See, everyone always equates Michael Myers(from the Halloween films) as being the same as Jason Voorhees(of Friday the 13th fame.), but I always saw Jason as Chaotic Evil, and Michael as Neutral Evil. Jason (before the Reboot) just kills people because he's an undead zombie child who's doing what his mom said, and doing it really literally.

But Michael(before the Reboot), in all the films prior was always described as being the personification of evil. I mean, his 'name' in the first film was just 'The Shape', because he was barely human anymore.

But now, I'm wondering if Jason is more Lawful Evil, and Freddy Krueger is more Chaotic Evil. Jason, after all, never really cared about himself in all the movies, he just walked into bullets and weapons and didn't give a damn. Freddy, the moment he was ever in a position of weakness, became cowardly and pathetic. And of course, Michael wants to slaughter you if it's the last thing he does. He knows what will kill him and what won't(unlike Jason), he just doesn't care as long as he can strangle or stab the life right out of you.

Man, this is all a mindtrip, I've gotta rethink absolutely everything. Thank you for this, dude.
 

Apologies for missing your first post; I think you posted it as I was already writing my response to the others.

Oh, you ruined it. Those statements are far less perfect than the table itself.
Woe, how many times in life must I learn the hard way to quit while I'm ahead? lol

You introduce several of the major fallacies in describing alignment:

a) Conflating anti-sociality with evil. Keep in mind that Lawful Evil is intrinsically cooperative evil. Lawful Evil is not at all backstabbing. It very much admires the notion of a 'band of brothers', loyalty, and duty. It just believes that the collective expression of loyalty and duty, and the best means of ruling, and the proper application of law is utterly brutal and unforgiving. It's not at all interested in the contentedness, happiness, and ease of the people. All of that in the eyes of lawful evil leads to slothfulness, disobedience, rebellion, strife, and weakness. But lawful evil really does believe it is acting for 'the greater good', its just that it defines that 'good' entirely in terms of power and security. The ultimate good will be established when there is no Other, and the whole of reality is assimilated by force into The Group. So long as there is an other though, The Group must act with total ruthlessness. Any other ideology would be the ultimate evil - allowing the extermination or subjugation of The Group to The Other or its dissolution into Chaos.

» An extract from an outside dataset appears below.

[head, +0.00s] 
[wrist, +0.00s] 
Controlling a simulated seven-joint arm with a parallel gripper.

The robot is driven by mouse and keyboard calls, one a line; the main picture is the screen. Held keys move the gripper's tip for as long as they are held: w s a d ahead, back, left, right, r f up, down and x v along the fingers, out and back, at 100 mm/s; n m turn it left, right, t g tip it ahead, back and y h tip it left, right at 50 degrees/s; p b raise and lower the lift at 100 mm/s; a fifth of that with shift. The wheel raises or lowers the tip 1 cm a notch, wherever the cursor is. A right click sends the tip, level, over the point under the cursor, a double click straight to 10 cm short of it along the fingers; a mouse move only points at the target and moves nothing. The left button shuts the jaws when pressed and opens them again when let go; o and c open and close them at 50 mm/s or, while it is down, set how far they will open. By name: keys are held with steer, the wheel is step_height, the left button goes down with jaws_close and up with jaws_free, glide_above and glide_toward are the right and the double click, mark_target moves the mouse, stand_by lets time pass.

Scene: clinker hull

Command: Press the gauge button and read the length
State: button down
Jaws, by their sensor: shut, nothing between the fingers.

b) Conflating selfishness with evil. Keep in mind that Chaotic Good is intrinsically self-centered good. Chaotic Good believes that the individual consciousness is the ultimate test of what is good and evil, and that evil arises most particularly out of failure to see persons as individuals, to treat with them as individuals, and to demand of individuals that they sacrifice themselves for others. The demand to be self-sacrificing after all has at its counterpart, someone on the other end being selfish. So any rule that prioritizes others over your own interest is almost inherently a scam. The Chaotic Good expresses himself with maxims like, "Do unto others as you would have them do unto you." There isn't selfishness here in the sense of not thinking on the interests of others, but there is a self-centeredness here in that its left up to the individual to decide what that means - the phrase is stated relative to the self.

c) Identifying evil principally with a single fault: Selfishness isn't necessarily the be all end all of evil. It's just one vice. You can be self-sacrificing and evil. Plenty of people are willing to die for an evil cause. Plenty of people who aren't virtuous are at least self-sacrificing and love something or somebody more than they love themselves. While this might make them less that 'True Evil' by way of amalgamation and mixture, it doesn't make them good. It might be sympathetic if a guy robs a bank and kills someone so that his kids will have a better life, but we wouldn't uphold doing that as an example of goodness. There is a larger value we expect good to uphold beyond simply loyalty to ones own and willingness to sacrifice self-interest. Beyond that, selfish is a problematic word because it can indicate both a mode of behavior and a personality.

d) Calling out and defining 'chaotic evil' as 'evil, but more so'. If evil's defining trait is selfishness and antisociality, then chaotic evil becomes just evil++. Conversely, lawful evil tends to become 'a bit less evil' and lawful good tends to be defined as 'more good than good'. This ends up creating a bias toward 'lawful' as good, and that in turn will cause you all sorts of problems at the average table where the authoritarian nature of 'law' being conflated with 'good' will tend to push tables toward 'chaos is good' and 'evil is good'. This is I think exactly the opposite of the push you want to make on your tables habits.
I really do appreciate your your specific critiques. I won't deny that it's incredibly fallacious to try to simplify complex philosophical questions down to few lines on a three-by-three grid. That said, I'm inclined to stand by what I initially wrote on the grid, precisely because it allows us to gloss-over deeper issues. My intention is to keep my party mostly heroic, and my alignment expectations clear to my players; I hope to avoid any in-play discussions about, "How chaotic is too chaotic?"

Then again, you liked my grid better without my own commentary on it. May it be useful to anyone, however they interpret it!
 

Ahh yes, Keith Ledger. The younger and unassuming third cousin of ultra-famous deceased actor Heath Ledger, of Dark Knight fame. Who could ever forget Keith? :p

Ha! Well, I've revealed how much I actually pay attention to Hollywood and actors and such. It's rare that I can actually make a popular culture reference, and I screwed this one up.

Anyway, ribbing aside, this is a very interesting post, thank you for making it. And it's making me think. Namely, about slasher movies.

Ahh... well, you lost me now. I know these characters by name, but nothing else about them.

But from what I know of the genera tropes, I doubt any typical slasher movie monster is lawful evil.